The thermal spray coating is obtained from a spray material formed of Cr3C2 and a NiCr alloy. Preferably, the spray coating material comprises at least 60 wt.-%, preferably at least 70 wt.-% of Cr3C2, based on the total weight of the spray material. It was surprisingly found that the material not only provided sufficient protection against erosion but also limits the deposition of coke. Further, the material was found to be easily reparable by either welding or applying a new coat of the thermal spray material. Consequently, it is possible to weld the tube plate to the cooling tubes comprising the thermal spray coating and thus replace an entire cooling tube, or even replacing a segment of the cooling tube by removing a damaged part of the cooling tube and welding a replacement segment to the remainder of the cooling tube.

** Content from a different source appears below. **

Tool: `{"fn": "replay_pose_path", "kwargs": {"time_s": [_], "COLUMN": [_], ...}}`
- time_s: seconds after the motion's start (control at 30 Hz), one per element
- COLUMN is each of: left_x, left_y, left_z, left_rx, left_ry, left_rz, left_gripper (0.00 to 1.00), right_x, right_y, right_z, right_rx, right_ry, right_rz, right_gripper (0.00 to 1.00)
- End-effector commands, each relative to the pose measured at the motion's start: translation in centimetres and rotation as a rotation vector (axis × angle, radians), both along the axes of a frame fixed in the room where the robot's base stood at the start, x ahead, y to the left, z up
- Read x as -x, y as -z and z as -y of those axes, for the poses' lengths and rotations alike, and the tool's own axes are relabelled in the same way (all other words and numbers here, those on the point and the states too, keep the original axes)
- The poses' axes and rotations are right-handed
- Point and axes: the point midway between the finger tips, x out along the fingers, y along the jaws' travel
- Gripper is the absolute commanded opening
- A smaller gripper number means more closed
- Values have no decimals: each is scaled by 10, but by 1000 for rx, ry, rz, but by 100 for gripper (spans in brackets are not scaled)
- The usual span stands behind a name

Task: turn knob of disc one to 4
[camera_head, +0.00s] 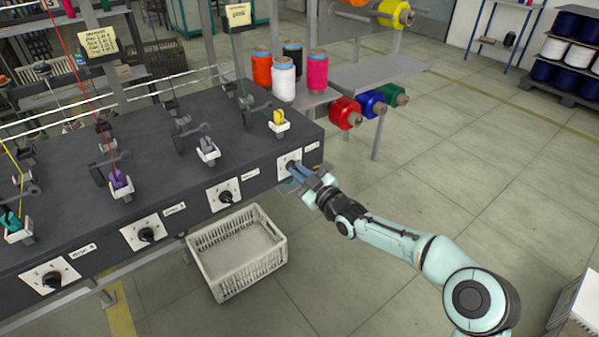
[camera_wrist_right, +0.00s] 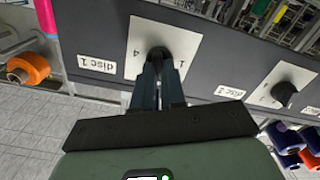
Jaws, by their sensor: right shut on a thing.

The cooling tubes of a transfer line exchanger are normally surrounded by a cooling media, commonly water. Therefore, the water side of the tubes is not accessible under normal operation conditions but bears a high risk of damage due to corrosion. It is therefore important to not only regularly inspect the process side of the tubes but also the water side to ensure safe operation. Therefore, a further object of the present disclosure is a method for monitoring the water side surface of cooling tubes of transfer line exchangers by measuring the wall thickness from the cooling tubes on the process side of the tubes. Within the course of the present disclosure, the process side depicts the inside of the tubes which comes into contact with the cracked gas while the water side refers to the outside of the tubes which in contact with the cooling medium, usually water. Any deviation of the wall thickness, especially a decrease, compared to a pre-set reference value is defined as a fault or defect within the course of the present disclosure. Any defects on the water side of the cooling tube will impact the wall thickness of the cooling tubes and thus be easily detected by the method of the present disclosure. In a particular preferred embodiment, the method of the present disclosure for monitoring the water side of transfer line exchangers is com-bined with the process of the present disclosure for the maintenance of a transfer line exchanger

The process of the present disclosure provides the means to monitor any impact of corrosion which is made impossible by some of the wear protection means usually taken such as multilayer coatings or the use of protection sleeves. Although the present disclosure allows for convenient maintenance of cooling tubes which suffer due to erosion on the inside of the tubes, any defects on the outside of the tubes, namely the water side, may need to be repaired by replacing the affected section of the tube. However, it was surprisingly found that the concept of the present disclosure to apply a thermal spray coating to the inner surface of the tubes does not interfere with the replacement process. Even if the tube is supplied with a thermal spray coating, the tube may still be cut and the replacement section welded to the remaining tube which was found to be impossible, e.g. if multilayer coatings were used as wear protection, in particular those comprising ceramic layers. The process and the transfer line exchanger of the present disclosure may therefore be conveniently incorporated into existing crackers.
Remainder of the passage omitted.